_What the exercise asks_.
Look through the records below, and copy out every line that holds the string "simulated".

*** Listing ***

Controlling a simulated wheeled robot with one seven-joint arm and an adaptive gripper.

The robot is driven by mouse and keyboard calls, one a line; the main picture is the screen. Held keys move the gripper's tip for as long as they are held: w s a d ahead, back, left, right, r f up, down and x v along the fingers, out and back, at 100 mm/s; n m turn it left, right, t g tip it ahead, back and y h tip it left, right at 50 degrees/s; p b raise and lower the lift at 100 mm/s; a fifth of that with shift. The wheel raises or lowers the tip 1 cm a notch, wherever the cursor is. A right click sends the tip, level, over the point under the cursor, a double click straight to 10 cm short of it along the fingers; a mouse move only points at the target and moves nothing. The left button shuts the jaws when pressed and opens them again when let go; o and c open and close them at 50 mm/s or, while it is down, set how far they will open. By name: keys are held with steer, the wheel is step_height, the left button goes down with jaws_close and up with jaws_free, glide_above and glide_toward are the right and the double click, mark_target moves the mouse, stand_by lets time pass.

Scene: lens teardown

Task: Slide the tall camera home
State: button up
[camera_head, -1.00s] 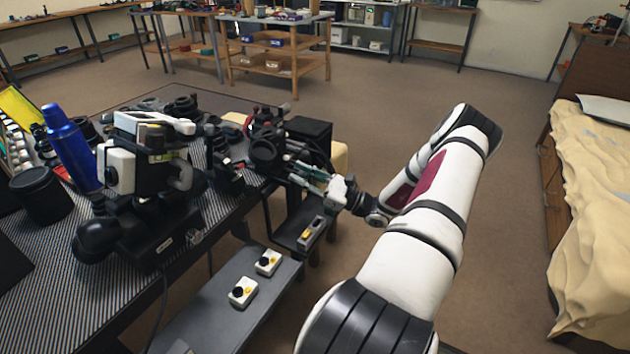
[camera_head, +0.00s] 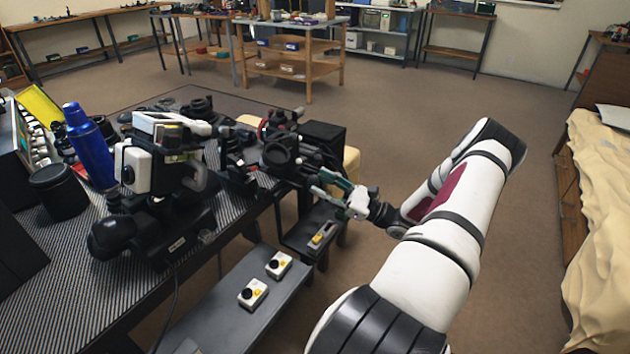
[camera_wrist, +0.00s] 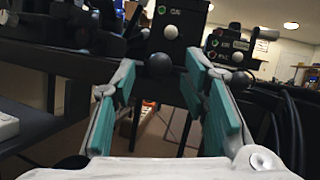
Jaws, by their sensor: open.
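My gripper (camera_head: 322,184) reaches from the right to the camera rig on the bench's right end; its teal-padded fingers (camera_wrist: 160,85) are apart. In the wrist view, a tall black housing (camera_wrist: 178,28) with a pale knob stands just beyond the fingers. A black ball knob (camera_wrist: 158,66) shows in the gap between the fingertips; I cannot tell whether they touch it. A lower black housing (camera_wrist: 230,47) with small labels stands to the right. In the head view, a black camera-like unit with a round ring (camera_head: 277,157) is left of my gripper. I cannot tell which is the tall camera.
The striped bench (camera_head: 85,285) carries a black-and-white instrument (camera_head: 160,165), a blue bottle (camera_head: 90,147) and a black canister (camera_head: 58,190). A lower grey shelf (camera_head: 225,315) holds two white boxes (camera_head: 253,293). The floor behind my arm is open; a cloth-covered bed (camera_head: 600,200) stands right.

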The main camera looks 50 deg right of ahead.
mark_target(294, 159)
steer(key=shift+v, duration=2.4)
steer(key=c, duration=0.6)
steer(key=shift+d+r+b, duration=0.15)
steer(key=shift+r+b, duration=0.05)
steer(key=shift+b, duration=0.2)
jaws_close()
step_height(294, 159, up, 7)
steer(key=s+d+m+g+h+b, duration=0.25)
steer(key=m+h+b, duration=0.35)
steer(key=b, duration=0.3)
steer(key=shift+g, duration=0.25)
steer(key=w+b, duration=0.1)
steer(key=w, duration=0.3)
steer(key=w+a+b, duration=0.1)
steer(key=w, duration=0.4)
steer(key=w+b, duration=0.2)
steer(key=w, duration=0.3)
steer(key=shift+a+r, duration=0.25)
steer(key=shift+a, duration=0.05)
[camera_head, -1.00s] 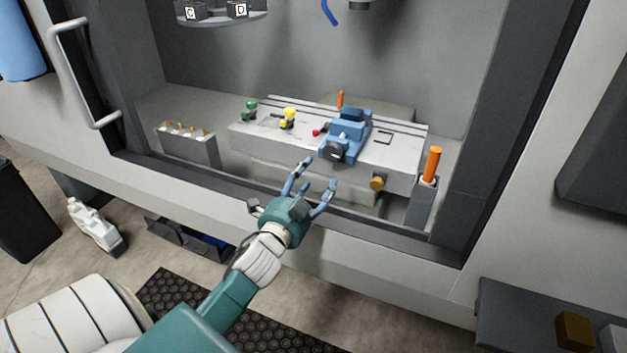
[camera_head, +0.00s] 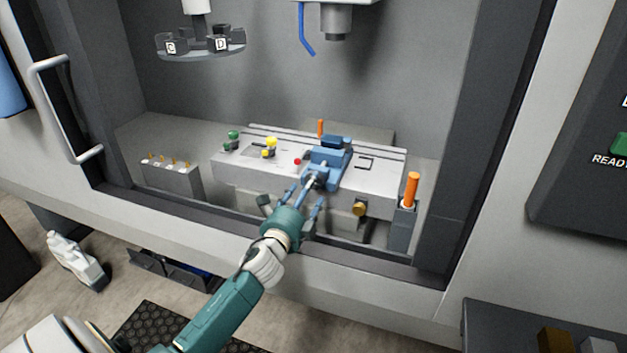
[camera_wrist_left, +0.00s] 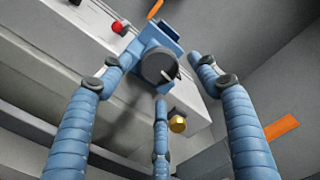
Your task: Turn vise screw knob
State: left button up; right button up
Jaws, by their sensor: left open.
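A blue vise (camera_head: 328,160) stands on the light slotted table inside the machine. Its round dark screw knob (camera_wrist_left: 158,66) faces me in the left wrist view. My left gripper (camera_head: 308,190) is in front of the vise, partly covering the knob in the head view. In the left wrist view, the blue fingers of my left gripper (camera_wrist_left: 160,80) are spread open around the line to the knob, with no finger clearly touching it. My right gripper is not in view.
The grey table (camera_head: 385,185) also holds a red button (camera_head: 297,161), yellow (camera_head: 270,143) and green (camera_head: 233,135) pieces. An orange-handled tool (camera_head: 411,188) stands in a holder at the right. A brass knob (camera_head: 359,208) is on the table's front. The machine's front sill (camera_head: 350,257) runs below my arm.

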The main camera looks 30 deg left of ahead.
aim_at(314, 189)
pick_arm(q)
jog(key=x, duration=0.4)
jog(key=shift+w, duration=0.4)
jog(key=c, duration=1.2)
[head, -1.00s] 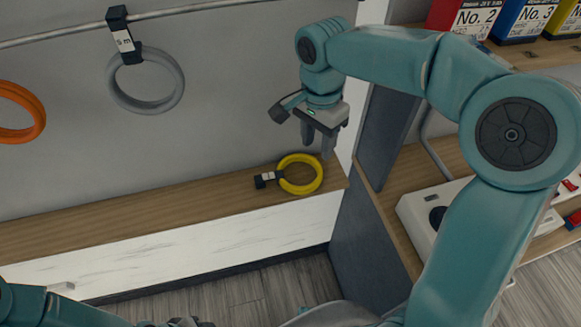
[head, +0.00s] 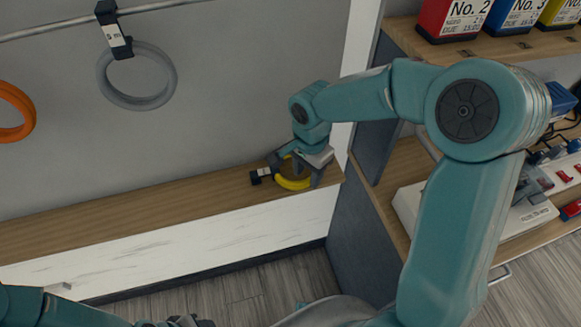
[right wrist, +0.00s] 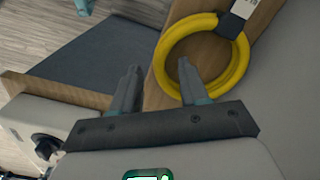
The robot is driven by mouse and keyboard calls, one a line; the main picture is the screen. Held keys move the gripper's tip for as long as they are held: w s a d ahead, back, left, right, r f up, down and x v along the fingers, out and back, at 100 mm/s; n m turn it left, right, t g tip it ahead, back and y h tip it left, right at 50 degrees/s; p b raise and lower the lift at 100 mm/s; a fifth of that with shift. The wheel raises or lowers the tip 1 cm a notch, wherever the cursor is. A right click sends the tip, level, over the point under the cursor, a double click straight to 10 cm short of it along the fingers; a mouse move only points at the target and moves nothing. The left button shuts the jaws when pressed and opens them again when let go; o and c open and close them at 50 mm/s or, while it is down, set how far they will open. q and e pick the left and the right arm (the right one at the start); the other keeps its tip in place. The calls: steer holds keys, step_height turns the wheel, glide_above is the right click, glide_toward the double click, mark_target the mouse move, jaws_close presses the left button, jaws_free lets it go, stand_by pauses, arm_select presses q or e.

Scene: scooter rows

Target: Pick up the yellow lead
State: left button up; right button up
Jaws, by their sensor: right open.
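The yellow lead (head: 292,184) is a coiled ring with a black and white tag end, lying on the wooden ledge (head: 150,206) near its right end. It also shows in the right wrist view (right wrist: 164,50), at the top, with its tag at the upper right. My right gripper (head: 297,178) is open just above the lead and hides part of the ring in the head view. In the right wrist view the gripper (right wrist: 156,84) has its fingers apart, one near the ring's inside edge and one outside it. My left gripper (head: 185,322) barely shows at the bottom edge.
A grey lead (head: 104,79) and an orange lead (head: 30,110) hang at the left, the grey one from a rail (head: 160,8). A dark side panel (head: 380,135) and shelves with boxes (head: 452,18) and a white device (head: 408,203) stand at the right. The ledge's left part is clear.

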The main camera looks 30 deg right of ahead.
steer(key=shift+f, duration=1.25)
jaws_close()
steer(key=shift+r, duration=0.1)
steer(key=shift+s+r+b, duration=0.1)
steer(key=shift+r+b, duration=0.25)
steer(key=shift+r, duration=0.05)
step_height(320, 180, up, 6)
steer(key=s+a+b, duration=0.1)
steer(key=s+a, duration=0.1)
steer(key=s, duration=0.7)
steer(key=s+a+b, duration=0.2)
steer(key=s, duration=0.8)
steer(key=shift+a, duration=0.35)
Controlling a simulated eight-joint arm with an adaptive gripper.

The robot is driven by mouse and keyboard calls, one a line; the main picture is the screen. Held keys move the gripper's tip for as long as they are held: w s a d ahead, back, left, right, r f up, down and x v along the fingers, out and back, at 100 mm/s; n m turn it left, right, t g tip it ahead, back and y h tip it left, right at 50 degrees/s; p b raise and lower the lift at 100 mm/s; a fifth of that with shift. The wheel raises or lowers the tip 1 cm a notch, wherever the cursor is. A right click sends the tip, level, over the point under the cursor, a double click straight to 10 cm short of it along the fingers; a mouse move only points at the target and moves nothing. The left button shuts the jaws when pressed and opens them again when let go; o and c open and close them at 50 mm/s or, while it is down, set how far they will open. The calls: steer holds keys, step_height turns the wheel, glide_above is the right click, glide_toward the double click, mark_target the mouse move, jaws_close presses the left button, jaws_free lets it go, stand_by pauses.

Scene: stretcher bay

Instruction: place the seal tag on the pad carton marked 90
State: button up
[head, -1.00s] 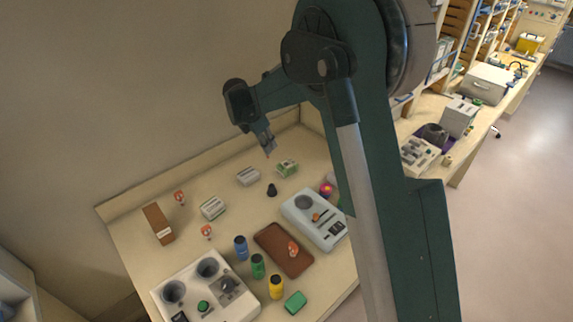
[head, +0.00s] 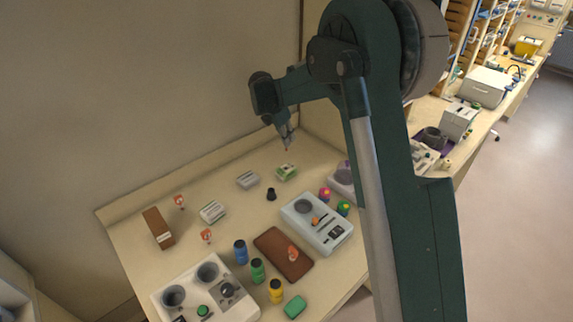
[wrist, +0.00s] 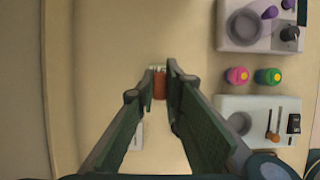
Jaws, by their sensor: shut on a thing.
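My gripper (head: 286,146) is shut on the small orange-red seal tag (wrist: 159,85), which shows between the fingertips in the wrist view. It is held in the air above a white-and-green carton (head: 287,173). In the wrist view that carton (wrist: 157,68) is mostly hidden behind the fingertips and tag. A white-and-grey carton (head: 247,180) lies to its left, and another white carton (head: 212,212) lies further left and nearer. The markings are too small to read, so I cannot tell which carton is marked 90.
A small black object (head: 271,194) stands near the cartons. A pale device (head: 317,222), pink (head: 325,194) and green (head: 344,208) pots stand to the right. A brown tray (head: 283,254), several bottles and a white station (head: 205,290) fill the front. A wall borders the back.

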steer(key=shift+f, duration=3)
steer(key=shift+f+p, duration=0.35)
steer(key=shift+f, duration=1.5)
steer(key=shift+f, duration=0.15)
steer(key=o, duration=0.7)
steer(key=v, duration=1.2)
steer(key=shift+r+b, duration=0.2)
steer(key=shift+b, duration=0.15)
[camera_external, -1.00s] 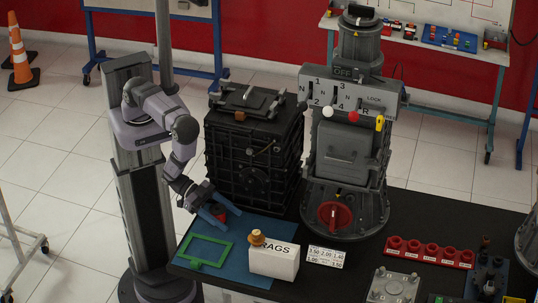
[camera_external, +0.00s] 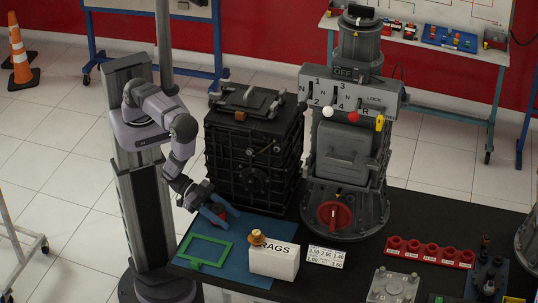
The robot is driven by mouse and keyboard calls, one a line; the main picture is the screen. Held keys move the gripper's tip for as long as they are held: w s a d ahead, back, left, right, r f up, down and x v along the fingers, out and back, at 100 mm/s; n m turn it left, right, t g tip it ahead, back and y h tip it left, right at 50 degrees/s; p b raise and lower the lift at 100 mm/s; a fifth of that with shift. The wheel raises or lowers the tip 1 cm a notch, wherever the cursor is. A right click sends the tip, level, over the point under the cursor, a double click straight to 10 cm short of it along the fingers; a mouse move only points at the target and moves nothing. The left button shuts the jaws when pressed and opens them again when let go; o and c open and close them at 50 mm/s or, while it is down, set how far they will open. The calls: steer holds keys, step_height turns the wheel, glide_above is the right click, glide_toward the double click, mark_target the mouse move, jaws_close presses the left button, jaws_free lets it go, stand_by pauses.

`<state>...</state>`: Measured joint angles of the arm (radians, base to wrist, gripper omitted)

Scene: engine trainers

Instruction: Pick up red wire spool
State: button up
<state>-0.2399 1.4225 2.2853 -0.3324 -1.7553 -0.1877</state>
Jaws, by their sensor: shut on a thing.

***

_Solution below_.
Controlling a simulated wheeled robot with one seven-joint arm and an adaptive gripper.
Controlling a simulated eight-joint arm with an adaptive gripper.

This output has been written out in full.